A lot to deal with, right? Enough for an entire novel, perhaps. Ha!


A few pages in, Oliver’s steamy hook-up turns into attempted rape, then brutal strangulation, followed by breathless escape. This incident and its panicked cover-up – he tells boyfriend Nathan it was a mugging – trigger a seismic sequence of events fuelled by lies, paranoia and violence, well off the Richter scale.


You can tell I don’t read thrillers very often, hey. Maybe it’s my inability to suspend disbelief. This time though, I had a hunch I was in capable hands. I surrendered to the plot avalanche, letting myself be led down a very steep rabbit hole of manipulation and deceit (I was manipulated and deceived with as much authorial glee as the characters).


What I loved here is how the specificity of contemporary queer lives colours the tropes of the genre. Updating Hitchcock (cue domineering mother), the narrative is borne by the codes of gay sexuality, awareness of the straight gaze and internalised self-loathing.


PJ Vernon’s prose is spare but dense with meaning. Present-tense first person narration and rapid-fire short sentences propel the action forward at breakneck speed. Paragraphs burst at the seams with clever similes. The imagery is vivid, claustrophobic: each character has metaphorical teeth, scalpels, hooks – even a scorpion – embedded into his flesh, tearing at his insides. The style is so showy and over the top as to draw constant attention to itself, a brazen brand of camp noir.

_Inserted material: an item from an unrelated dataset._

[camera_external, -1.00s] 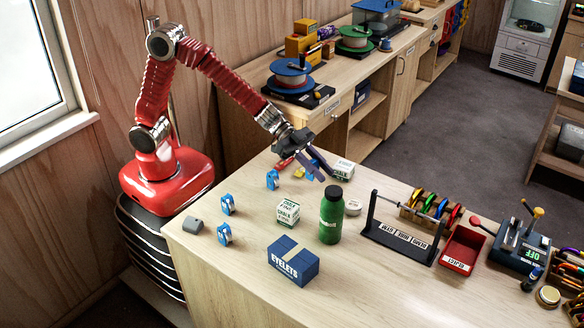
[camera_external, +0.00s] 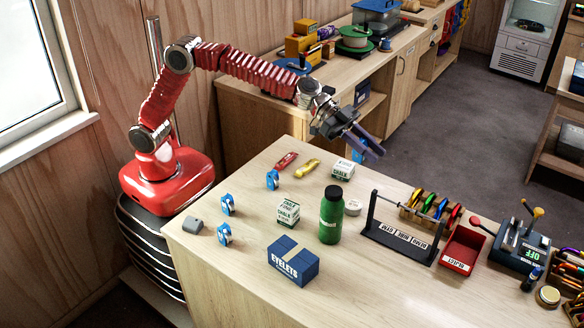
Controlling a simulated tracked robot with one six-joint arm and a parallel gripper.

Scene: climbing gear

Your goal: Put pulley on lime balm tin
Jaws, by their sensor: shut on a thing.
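My gripper (camera_external: 370,147) is shut on a blue pulley (camera_external: 358,156), partly hidden behind the fingers. It is held in the air over the far right edge of the bench. A small pale round tin (camera_external: 353,207) lies on the bench beside the green bottle, below my gripper in the picture. A gold-rimmed round tin (camera_external: 547,296) sits at the far right. Their labels are too small to read, so I cannot tell which is the lime balm tin. Other blue pulleys stand at the left: one farther back (camera_external: 272,180), two nearer (camera_external: 227,204), (camera_external: 224,235).
A green bottle (camera_external: 331,215) stands close to the pale tin. White chalk boxes (camera_external: 343,170), (camera_external: 288,213), a blue eyelets box (camera_external: 293,262), a black stand (camera_external: 400,243) and a red tray (camera_external: 461,250) are on the bench. Red (camera_external: 286,160) and yellow (camera_external: 307,168) pieces lie at the back.

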It’s also a dispiritingly accurate portrait of the ravages of late-stage capitalism. There’s no middle-class option between white trash oxy-ridden poverty and soulless gay-done-good hyper-wealth. Bath Haus bleeds the cynicism of American Psycho but 80s maximalist angst has made way for our current malaise: mediated by apps that surveil our every move, relationships – friends, family, lovers – are purely transactional. The hands wrapped tightly around Oliver’s throat? We all feel them.